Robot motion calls
━━━
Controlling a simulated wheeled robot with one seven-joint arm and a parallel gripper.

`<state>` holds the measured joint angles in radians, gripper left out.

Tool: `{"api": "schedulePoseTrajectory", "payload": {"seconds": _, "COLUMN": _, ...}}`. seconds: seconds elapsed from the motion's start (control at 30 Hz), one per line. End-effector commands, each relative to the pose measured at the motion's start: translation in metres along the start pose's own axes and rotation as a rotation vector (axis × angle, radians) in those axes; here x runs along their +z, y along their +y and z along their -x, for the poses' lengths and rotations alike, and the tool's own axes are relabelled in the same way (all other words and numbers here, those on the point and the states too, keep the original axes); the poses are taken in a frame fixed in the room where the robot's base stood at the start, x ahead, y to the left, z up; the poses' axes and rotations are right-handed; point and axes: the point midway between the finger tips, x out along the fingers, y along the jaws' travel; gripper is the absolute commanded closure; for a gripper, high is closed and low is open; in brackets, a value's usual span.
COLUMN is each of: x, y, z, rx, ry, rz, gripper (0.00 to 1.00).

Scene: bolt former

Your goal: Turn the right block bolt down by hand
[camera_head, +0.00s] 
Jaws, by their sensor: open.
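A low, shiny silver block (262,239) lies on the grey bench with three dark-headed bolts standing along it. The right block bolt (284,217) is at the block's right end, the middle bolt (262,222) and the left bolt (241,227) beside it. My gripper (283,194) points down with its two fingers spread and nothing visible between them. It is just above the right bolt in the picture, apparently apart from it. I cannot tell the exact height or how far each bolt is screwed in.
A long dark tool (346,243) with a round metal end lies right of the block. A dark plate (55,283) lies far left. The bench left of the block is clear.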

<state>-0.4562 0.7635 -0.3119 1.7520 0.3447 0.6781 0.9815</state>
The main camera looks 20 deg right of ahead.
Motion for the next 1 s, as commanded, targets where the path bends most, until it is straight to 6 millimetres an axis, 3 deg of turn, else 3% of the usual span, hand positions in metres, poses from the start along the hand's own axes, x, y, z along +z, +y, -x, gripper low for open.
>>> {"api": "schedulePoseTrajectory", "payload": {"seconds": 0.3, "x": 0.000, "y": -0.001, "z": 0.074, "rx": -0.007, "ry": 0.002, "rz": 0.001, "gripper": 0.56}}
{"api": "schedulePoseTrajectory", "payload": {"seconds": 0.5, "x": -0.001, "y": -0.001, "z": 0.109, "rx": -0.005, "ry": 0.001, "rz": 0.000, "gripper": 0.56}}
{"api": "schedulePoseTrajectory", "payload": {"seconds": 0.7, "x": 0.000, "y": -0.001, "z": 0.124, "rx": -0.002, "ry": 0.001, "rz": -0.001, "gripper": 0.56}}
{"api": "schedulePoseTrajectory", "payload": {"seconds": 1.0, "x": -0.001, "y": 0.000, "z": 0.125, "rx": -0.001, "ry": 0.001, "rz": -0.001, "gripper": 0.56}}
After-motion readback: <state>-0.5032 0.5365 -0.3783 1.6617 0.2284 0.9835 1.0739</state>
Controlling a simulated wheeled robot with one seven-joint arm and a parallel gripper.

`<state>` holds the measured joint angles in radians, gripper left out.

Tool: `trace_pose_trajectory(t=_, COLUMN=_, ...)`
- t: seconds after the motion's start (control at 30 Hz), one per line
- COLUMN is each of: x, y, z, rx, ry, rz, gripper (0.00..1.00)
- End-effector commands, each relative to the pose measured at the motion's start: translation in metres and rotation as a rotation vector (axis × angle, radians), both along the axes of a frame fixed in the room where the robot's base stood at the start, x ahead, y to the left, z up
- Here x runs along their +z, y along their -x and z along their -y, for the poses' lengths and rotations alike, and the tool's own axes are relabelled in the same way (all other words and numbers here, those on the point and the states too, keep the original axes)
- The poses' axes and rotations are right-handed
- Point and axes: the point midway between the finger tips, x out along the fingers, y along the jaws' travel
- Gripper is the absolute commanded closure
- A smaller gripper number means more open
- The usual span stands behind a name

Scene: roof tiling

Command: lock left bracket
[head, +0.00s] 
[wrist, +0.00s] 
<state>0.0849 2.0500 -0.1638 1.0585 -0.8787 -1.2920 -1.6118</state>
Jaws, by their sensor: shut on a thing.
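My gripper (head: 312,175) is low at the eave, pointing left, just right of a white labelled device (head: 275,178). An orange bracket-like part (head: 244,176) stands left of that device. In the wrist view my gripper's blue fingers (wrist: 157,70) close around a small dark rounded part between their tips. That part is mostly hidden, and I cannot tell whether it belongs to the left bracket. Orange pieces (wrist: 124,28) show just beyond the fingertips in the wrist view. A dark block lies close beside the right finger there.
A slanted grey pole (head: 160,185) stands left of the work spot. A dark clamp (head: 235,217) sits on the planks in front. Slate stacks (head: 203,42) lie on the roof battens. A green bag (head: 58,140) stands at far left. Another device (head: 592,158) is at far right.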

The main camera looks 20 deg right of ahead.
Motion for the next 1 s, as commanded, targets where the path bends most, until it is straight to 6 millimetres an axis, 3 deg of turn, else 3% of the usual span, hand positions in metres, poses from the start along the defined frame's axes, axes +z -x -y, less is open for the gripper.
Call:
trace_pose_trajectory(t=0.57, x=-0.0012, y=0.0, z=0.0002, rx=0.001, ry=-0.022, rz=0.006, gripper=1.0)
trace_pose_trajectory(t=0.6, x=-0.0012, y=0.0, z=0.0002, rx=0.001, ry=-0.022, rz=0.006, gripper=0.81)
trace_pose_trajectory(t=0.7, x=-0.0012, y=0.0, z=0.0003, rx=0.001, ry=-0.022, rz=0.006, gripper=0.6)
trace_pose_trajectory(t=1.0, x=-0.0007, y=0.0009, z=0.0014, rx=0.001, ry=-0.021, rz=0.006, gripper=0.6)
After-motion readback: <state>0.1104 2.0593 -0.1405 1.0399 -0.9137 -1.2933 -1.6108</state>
━━━
Exercise prompt: Repeat the entries exactly, all of them.

Response for this exercise:
Controlling a simulated wheeled robot with one seven-joint arm and a parallel gripper.

`<state>` holds the measured joint angles in radians, gripper left out.

Tool: `{"api": "schedulePoseTrajectory", "payload": {"seconds": _, "COLUMN": _, ...}}`. seconds: seconds elapsed from the motion's start (control at 30 Hz), one per line. End-effector commands, each relative to the pose measured at the motion's start: translation in metres along the start pose's own axes and rotation as a rotation vector (axis × angle, radians) in those axes; here x runs along their +z, y along their +y and z along their -x, for the poses' lengths and rotations alike, and the tool's own axes are relabelled in the same way (all other words and numbers here, those on the point and the states too, keep the original axes); the poses are taken in a frame fixed in the room where the robot's base stood at the start, x ahead, y to the left, z up; the poses' axes and rotations are right-handed; point and axes: the point midway between the finger tips, x out along the fingers, y along the jaws' travel; gripper is the absolute commanded closure; for a gripper, high is closed and low is open; in brackets, a value's usual span.
COLUMN is each of: x, y, z, rx, ry, rz, gripper (0.00 to 1.00).

Scene: bolt former

Your goal: Turn the right block bolt down by hand
[camera_head, +0.00s] 
Jaws, by their sensor: open.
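A low, shiny silver block (262,239) lies on the grey bench with three dark-headed bolts standing along it. The right block bolt (284,217) is at the block's right end, the middle bolt (262,222) and the left bolt (241,227) beside it. My gripper (283,194) points down with its two fingers spread and nothing visible between them. It is just above the right bolt in the picture, apparently apart from it. I cannot tell the exact height or how far each bolt is screwed in.
A long dark tool (346,243) with a round metal end lies right of the block. A dark plate (55,283) lies far left. The bench left of the block is clear.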

<state>-0.4562 0.7635 -0.3119 1.7520 0.3447 0.6781 0.9815</state>
The main camera looks 20 deg right of ahead.
Motion for the next 1 s, as commanded, targets where the path bends most, until it is straight to 6 millimetres an axis, 3 deg of turn, else 3% of the usual span, hand positions in metres, poses from the start along the hand's own axes, x, y, z along +z, +y, -x, gripper low for open.
>>> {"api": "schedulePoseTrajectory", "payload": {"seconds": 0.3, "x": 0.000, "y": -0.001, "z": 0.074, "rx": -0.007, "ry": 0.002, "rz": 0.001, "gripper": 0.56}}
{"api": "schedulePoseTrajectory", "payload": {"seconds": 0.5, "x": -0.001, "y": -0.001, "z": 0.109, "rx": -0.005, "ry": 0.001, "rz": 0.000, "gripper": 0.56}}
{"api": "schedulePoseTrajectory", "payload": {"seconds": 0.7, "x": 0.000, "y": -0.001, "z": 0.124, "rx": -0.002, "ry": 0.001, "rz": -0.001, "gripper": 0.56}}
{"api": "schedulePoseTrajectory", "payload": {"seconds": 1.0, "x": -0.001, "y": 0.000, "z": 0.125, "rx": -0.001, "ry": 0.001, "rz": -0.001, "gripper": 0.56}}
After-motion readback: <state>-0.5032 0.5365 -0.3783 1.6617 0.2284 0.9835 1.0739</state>
Controlling a simulated wheeled robot with one seven-joint arm and a parallel gripper.

`<state>` holds the measured joint angles in radians, gripper left out.

Tool: `trace_pose_trajectory(t=_, COLUMN=_, ...)`
- t: seconds after the motion's start (control at 30 Hz), one per line
- COLUMN is each of: x, y, z, rx, ry, rz, gripper (0.00..1.00)
- End-effector commands, each relative to the pose measured at the motion's start: translation in metres and rotation as a rotation vector (axis × angle, radians), both along the axes of a frame fixed in the room where the robot's base stood at the start, x ahead, y to the left, z up
- Here x runs along their +z, y along their -x and z along their -y, for the poses' lengths and rotations alike, and the tool's own axes are relabelled in the same way (all other words and numbers here, those on the point and the states too, keep the original axes)
- The poses' axes and rotations are right-handed
- Point and axes: the point midway between the finger tips, x out along the fingers, y along the jaws' travel
- Gripper is the absolute commanded closure
- A smaller gripper number means more open
- The usual span stands behind a name

Scene: roof tiling

Command: lock left bracket
[head, +0.00s] 
[wrist, +0.00s] 
<state>0.0849 2.0500 -0.1638 1.0585 -0.8787 -1.2920 -1.6118</state>
Jaws, by their sensor: shut on a thing.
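My gripper (head: 312,175) is low at the eave, pointing left, just right of a white labelled device (head: 275,178). An orange bracket-like part (head: 244,176) stands left of that device. In the wrist view my gripper's blue fingers (wrist: 157,70) close around a small dark rounded part between their tips. That part is mostly hidden, and I cannot tell whether it belongs to the left bracket. Orange pieces (wrist: 124,28) show just beyond the fingertips in the wrist view. A dark block lies close beside the right finger there.
A slanted grey pole (head: 160,185) stands left of the work spot. A dark clamp (head: 235,217) sits on the planks in front. Slate stacks (head: 203,42) lie on the roof battens. A green bag (head: 58,140) stands at far left. Another device (head: 592,158) is at far right.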

The main camera looks 20 deg right of ahead.
Motion for the next 1 s, as commanded, targets where the path bends most, until it is straight to 6 millimetres an axis, 3 deg of turn, else 3% of the usual span, hand positions in metres, poses from the start along the defined frame's axes, axes +z -x -y, less is open for the gripper.
Call:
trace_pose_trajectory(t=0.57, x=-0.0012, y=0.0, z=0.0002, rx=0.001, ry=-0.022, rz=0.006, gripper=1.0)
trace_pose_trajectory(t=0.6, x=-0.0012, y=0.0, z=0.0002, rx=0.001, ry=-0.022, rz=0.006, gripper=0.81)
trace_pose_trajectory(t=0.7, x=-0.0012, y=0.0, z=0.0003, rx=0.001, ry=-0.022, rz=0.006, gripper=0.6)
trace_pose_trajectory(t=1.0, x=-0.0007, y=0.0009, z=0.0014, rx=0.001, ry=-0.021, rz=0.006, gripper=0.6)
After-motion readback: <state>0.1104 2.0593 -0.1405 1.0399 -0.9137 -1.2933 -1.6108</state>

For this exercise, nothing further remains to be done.